Robot task records
+===+

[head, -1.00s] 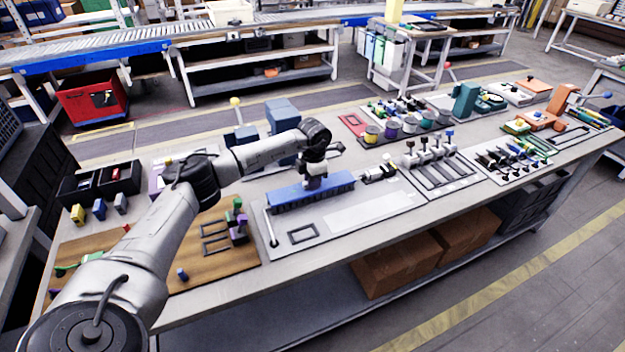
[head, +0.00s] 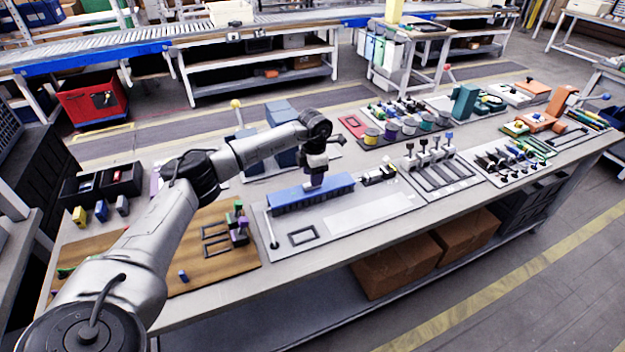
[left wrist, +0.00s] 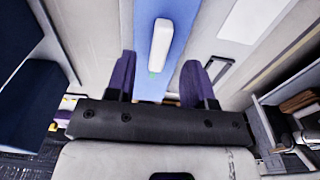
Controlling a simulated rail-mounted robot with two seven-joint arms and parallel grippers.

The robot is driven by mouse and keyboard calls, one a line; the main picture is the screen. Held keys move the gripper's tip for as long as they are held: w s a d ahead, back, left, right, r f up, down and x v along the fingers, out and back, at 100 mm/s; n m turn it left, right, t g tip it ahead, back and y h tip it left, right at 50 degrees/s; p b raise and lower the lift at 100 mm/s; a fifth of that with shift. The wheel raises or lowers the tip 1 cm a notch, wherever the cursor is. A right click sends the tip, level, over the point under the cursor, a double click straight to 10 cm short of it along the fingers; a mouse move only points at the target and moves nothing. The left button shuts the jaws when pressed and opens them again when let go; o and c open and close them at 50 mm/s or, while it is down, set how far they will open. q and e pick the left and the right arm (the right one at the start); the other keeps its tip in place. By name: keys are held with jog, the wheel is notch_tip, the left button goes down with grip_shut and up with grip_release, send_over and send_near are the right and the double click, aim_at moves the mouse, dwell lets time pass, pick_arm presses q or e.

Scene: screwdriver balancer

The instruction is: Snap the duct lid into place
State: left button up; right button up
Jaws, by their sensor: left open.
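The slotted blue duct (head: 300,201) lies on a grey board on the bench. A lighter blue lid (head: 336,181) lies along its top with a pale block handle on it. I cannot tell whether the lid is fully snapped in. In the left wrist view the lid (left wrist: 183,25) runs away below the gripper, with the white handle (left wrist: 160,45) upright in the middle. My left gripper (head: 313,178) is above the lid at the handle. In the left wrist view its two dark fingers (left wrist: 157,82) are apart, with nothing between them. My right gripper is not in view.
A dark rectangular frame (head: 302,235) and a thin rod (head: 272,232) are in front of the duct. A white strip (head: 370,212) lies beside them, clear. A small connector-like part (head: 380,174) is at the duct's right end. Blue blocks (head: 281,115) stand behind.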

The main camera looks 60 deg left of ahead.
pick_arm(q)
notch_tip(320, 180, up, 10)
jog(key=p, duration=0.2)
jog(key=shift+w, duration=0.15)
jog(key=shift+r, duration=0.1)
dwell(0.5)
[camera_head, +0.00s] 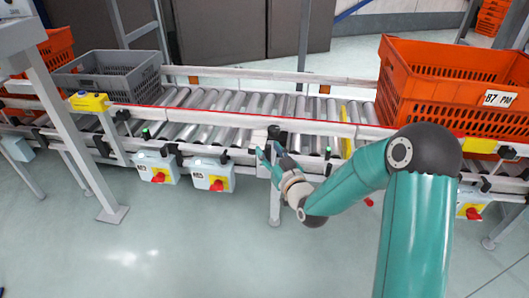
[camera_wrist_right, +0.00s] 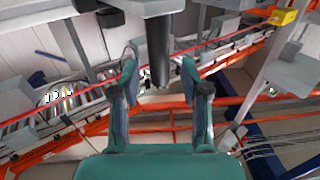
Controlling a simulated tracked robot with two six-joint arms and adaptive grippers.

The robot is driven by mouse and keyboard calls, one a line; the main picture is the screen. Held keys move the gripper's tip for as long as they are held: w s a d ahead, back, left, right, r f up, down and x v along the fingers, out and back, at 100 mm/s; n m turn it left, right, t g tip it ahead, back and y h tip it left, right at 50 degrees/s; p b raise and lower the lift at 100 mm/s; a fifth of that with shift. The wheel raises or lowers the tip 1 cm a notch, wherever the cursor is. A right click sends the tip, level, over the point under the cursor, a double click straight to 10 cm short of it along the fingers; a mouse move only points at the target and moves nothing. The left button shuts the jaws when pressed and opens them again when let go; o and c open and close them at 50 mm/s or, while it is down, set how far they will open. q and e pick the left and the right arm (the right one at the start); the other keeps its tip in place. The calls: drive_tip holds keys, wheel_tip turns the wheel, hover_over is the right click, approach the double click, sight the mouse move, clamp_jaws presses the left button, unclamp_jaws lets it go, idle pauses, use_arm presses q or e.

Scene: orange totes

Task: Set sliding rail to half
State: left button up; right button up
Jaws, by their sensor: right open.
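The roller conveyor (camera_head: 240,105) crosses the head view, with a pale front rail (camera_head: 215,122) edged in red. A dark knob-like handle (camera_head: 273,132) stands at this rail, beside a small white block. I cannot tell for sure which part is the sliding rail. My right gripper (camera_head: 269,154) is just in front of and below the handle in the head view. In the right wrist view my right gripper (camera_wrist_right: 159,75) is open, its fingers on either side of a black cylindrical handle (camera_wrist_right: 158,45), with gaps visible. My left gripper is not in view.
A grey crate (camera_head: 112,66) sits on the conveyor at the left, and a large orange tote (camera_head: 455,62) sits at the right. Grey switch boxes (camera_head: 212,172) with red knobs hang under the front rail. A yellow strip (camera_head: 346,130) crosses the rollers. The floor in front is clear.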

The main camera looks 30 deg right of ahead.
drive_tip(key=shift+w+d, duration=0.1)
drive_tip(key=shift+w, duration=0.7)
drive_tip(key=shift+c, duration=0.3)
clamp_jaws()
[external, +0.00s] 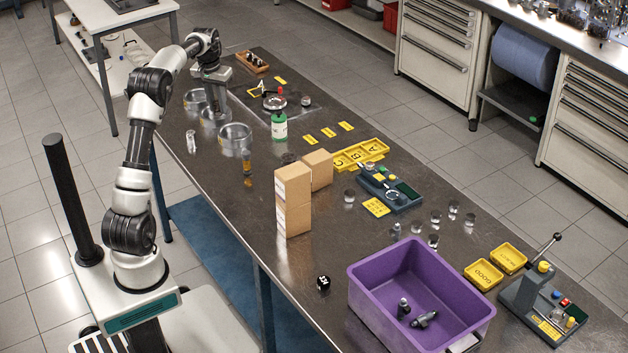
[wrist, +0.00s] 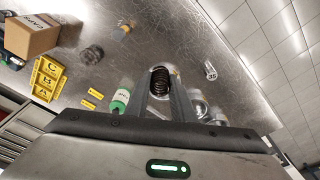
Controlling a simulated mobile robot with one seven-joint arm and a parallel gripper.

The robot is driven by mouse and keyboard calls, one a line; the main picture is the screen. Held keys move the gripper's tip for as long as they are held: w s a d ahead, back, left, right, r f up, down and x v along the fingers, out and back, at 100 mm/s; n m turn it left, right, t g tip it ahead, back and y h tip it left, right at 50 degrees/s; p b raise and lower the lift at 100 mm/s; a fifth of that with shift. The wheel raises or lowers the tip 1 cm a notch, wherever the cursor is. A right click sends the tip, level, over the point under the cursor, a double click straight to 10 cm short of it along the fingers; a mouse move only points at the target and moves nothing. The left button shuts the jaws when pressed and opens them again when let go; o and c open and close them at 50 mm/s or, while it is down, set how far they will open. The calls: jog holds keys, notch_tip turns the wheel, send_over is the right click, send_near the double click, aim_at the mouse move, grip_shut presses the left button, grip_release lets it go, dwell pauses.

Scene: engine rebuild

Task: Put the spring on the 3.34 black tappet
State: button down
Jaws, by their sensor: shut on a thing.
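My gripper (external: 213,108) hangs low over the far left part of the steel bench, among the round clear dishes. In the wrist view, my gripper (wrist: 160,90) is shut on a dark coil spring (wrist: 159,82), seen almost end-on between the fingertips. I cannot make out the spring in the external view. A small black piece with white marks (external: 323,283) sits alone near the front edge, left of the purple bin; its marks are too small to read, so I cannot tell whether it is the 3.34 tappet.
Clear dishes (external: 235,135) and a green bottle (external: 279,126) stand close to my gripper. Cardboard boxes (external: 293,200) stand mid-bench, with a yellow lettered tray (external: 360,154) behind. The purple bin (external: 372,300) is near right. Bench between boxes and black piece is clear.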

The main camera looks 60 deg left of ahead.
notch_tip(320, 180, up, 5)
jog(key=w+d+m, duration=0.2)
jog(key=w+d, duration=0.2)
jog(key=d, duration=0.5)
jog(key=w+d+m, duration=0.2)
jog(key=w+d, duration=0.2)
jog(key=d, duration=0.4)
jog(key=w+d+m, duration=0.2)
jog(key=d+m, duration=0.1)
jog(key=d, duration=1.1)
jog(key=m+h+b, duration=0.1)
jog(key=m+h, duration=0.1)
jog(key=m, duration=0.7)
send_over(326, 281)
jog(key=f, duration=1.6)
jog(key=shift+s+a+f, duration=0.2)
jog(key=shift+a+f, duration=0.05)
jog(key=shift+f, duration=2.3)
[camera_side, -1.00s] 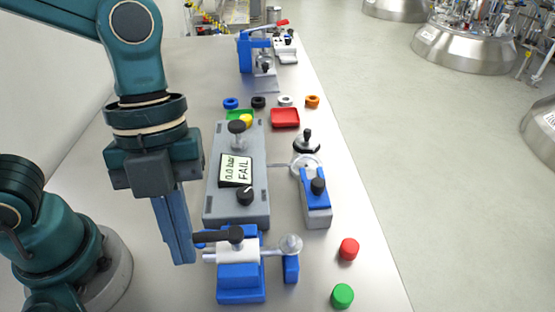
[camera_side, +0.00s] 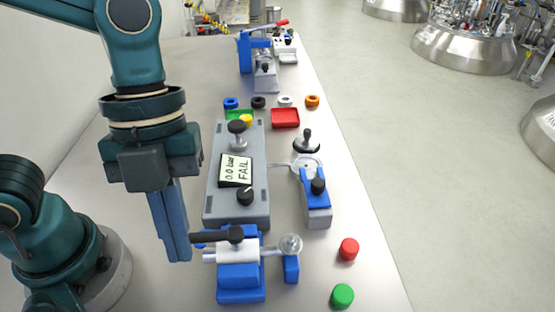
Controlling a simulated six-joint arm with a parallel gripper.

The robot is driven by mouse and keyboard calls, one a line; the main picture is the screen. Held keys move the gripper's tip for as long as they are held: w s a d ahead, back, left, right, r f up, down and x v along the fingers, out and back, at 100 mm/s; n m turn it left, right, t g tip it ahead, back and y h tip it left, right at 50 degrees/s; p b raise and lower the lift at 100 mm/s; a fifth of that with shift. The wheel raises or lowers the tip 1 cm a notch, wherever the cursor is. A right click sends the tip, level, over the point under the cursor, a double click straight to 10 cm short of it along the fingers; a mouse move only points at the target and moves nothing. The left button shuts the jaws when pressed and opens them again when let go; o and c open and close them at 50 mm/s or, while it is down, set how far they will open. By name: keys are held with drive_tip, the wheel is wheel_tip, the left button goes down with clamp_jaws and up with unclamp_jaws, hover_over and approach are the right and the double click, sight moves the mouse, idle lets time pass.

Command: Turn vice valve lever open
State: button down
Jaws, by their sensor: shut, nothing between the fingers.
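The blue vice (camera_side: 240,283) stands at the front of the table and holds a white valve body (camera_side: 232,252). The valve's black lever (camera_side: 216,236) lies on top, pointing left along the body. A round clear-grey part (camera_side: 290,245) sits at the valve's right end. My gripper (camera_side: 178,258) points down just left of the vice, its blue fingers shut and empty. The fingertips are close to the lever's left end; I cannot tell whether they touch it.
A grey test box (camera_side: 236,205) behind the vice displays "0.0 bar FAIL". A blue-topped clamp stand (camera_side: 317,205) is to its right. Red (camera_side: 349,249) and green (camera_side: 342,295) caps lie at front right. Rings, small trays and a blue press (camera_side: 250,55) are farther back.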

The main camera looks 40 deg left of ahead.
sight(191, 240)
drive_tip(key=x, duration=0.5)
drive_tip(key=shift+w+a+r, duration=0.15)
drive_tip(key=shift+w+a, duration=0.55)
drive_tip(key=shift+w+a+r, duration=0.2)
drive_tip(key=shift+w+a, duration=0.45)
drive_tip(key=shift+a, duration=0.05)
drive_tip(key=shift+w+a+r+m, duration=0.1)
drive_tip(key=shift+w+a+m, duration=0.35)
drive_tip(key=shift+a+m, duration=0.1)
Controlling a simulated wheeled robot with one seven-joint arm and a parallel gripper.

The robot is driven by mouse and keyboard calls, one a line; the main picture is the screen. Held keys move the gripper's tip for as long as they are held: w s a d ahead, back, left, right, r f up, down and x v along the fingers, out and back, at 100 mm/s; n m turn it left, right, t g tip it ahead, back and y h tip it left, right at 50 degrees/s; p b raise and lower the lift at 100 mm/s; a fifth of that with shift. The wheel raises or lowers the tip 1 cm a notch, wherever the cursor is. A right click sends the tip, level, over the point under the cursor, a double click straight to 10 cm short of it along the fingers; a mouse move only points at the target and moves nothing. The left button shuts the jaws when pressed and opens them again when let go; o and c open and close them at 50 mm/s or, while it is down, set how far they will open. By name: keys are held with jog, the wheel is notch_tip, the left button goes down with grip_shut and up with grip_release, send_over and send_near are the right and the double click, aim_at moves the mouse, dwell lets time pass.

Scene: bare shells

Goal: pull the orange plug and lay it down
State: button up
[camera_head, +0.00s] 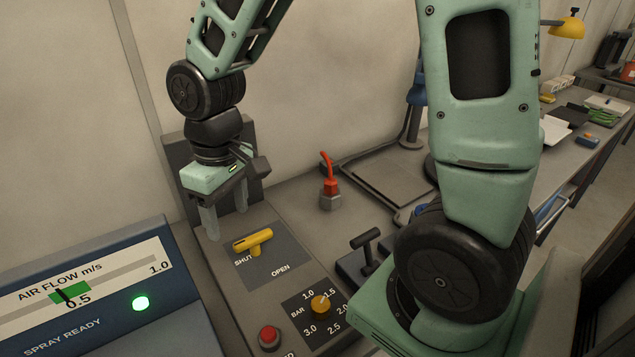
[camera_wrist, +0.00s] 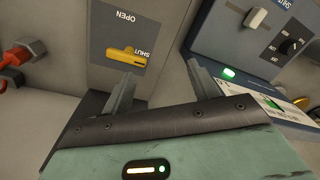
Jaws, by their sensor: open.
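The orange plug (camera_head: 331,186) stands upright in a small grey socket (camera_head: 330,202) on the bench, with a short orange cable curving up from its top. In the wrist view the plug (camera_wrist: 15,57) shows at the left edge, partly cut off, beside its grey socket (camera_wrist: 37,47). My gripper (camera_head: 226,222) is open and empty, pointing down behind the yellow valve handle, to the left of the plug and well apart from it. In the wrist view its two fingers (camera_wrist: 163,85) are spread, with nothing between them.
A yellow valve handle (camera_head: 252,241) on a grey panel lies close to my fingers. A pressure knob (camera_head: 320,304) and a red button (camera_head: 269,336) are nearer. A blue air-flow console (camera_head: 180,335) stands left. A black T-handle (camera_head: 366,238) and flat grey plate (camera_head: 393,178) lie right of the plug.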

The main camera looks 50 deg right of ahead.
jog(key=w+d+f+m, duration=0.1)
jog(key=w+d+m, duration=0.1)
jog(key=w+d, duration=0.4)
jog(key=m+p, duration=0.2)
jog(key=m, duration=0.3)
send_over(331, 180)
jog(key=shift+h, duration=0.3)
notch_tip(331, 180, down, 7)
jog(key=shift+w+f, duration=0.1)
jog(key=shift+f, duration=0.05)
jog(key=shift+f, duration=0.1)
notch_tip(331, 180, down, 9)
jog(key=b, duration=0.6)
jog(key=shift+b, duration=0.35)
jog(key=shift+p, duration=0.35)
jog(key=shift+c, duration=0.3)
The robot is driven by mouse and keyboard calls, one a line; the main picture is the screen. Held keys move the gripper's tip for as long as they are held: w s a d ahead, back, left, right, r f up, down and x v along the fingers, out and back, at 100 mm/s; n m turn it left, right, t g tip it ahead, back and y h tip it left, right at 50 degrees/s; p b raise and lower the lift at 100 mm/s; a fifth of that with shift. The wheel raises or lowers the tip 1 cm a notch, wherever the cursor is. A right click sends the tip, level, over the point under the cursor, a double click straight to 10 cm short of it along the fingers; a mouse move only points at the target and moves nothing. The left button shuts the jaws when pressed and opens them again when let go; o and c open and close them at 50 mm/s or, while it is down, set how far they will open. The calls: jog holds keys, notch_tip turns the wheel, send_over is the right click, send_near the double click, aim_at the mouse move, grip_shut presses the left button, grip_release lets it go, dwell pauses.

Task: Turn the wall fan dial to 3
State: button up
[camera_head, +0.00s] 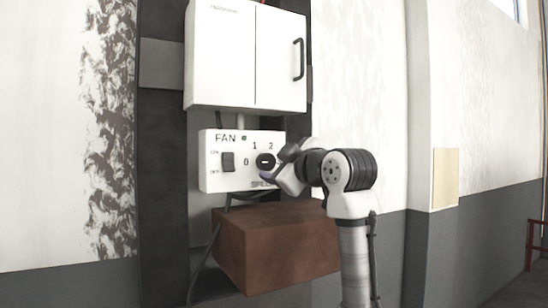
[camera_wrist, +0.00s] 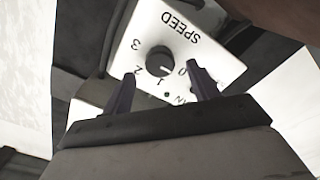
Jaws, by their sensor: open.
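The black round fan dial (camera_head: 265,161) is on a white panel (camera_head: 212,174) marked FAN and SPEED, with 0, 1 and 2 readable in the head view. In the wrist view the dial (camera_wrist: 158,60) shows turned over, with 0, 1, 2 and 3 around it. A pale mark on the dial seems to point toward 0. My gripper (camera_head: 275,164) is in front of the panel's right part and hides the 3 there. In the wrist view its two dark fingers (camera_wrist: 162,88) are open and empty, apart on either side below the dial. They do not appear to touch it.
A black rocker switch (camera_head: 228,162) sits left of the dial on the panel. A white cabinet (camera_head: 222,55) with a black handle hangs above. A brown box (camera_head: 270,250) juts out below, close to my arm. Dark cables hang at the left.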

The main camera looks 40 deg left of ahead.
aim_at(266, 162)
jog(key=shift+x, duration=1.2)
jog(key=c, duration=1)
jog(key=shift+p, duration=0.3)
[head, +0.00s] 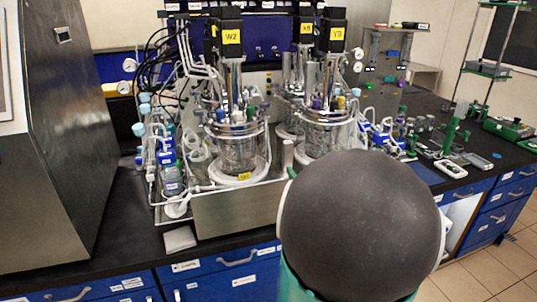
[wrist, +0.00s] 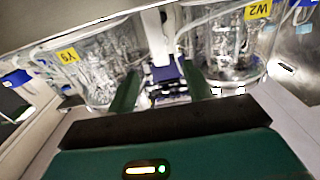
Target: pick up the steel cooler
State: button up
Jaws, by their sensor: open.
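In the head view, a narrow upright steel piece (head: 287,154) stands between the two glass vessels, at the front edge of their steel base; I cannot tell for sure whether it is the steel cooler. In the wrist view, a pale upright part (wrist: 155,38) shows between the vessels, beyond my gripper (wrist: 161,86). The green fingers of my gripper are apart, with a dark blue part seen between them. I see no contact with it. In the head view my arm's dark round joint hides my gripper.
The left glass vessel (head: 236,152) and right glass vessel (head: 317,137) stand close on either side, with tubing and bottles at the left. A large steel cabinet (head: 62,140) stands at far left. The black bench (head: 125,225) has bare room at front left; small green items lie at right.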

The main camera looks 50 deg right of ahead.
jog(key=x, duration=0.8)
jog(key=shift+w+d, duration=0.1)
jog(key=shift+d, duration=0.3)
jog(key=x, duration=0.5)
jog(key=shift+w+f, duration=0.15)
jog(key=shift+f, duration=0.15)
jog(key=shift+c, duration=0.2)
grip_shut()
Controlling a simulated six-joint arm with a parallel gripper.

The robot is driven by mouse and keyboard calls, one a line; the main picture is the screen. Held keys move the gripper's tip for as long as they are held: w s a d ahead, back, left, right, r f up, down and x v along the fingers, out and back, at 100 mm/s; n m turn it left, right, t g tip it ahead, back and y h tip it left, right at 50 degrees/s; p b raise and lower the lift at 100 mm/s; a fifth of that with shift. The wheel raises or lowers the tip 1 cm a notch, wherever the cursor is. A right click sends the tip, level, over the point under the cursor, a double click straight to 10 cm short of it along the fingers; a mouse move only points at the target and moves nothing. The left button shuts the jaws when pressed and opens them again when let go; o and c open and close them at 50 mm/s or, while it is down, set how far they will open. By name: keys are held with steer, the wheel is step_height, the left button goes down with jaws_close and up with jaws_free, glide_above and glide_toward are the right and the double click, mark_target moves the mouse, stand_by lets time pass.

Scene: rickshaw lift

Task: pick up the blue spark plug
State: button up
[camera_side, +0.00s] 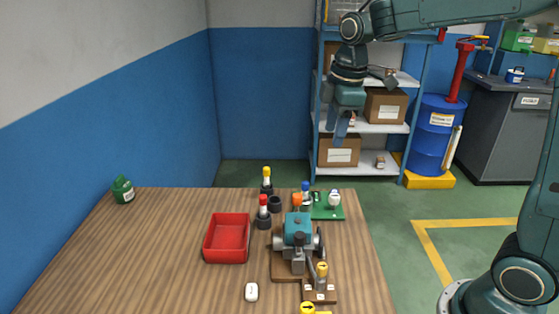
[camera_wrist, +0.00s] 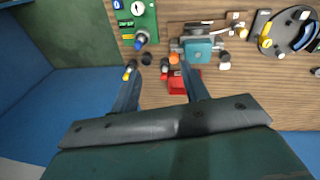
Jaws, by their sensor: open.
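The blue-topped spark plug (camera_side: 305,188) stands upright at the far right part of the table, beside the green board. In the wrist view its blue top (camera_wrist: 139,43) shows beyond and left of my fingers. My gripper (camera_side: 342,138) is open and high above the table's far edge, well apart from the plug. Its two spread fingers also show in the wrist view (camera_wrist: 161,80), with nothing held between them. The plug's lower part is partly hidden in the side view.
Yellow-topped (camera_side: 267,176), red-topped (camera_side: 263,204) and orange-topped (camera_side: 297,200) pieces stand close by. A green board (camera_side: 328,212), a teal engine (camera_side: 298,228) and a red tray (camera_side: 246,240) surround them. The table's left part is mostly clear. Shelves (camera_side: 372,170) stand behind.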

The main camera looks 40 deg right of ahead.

+===+

| EXERCISE INSTRUCTIONS |
Give again exactly the lines running from the beginning of the material above through the line that contains "Controlling a simulated rail-mounted", and leave out every picture.

| SOLUTION FOR THIS TASK |
[head, -1.00s] 
[head, +0.00s] 
[left wrist, +0.00s] 
Controlling a simulated rail-mounted robot with two seven-joint arms and parallel grippers.

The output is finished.